MS FOLLETT (Leader of the Opposition) (3.43): Mr Deputy Speaker, with every passing day the people of Canberra are realising more and more the mistake that they made in voting for the members opposite. There is very little that we can say about the disappointment of the people who voted for the No Self Government Party, except perhaps that it was clear that many of them did so because they were fearful that services to their community would suffer, and how right they were. With the decision to close the Ainslie Transfer Station those people have been stabbed in the back by the people they elected. As for the Residents Rally, it has taken somewhat longer, but people are realising more and more that its claim to represent the interests of local residents is an absolute fiction. It has totally given in to the dictates of the Liberal Party and its business mates.
The closure of the Ainslie Transfer Station is only the latest example of the way this Government operates, but it is the starkest example that we have had so far. There has been no consultation, no regard for the needs of the community, a total lack of a coherent, overall approach to making policy.
This decision was quite deliberately announced on a day when media and public attention was distracted by other events in this Assembly and by the Anzac Day commemoration.
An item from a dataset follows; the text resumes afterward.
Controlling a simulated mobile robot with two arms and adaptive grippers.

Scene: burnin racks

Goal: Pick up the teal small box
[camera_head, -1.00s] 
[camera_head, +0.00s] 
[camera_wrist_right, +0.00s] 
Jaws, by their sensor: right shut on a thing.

It was also deliberately announced with only six days before it became effective so that there would be little opportunity for public opinion to be expressed. The Government was terrified to hear from the public on this matter, as on so many others. Quite simply, Mr Deputy Speaker, there has been absolutely no consultation with the people affected by this decision. Not once has Mr Kaine or Mr Duby said to the residents of north Canberra or to the workers whose jobs have been destroyed that this action was being considered.
Anybody who is interested in the subject would have been led to expect exactly the opposite to what has happened. After all, Government members were in the majority on the Assembly committee which recommended an expansion of the facilities at the transfer station. A Government member chaired that committee. It is all there in black and white, as I pointed out at question time. It was recommended in that report that the Government "investigate the possibility of establishing oil collection points at the Ainslie transfer station".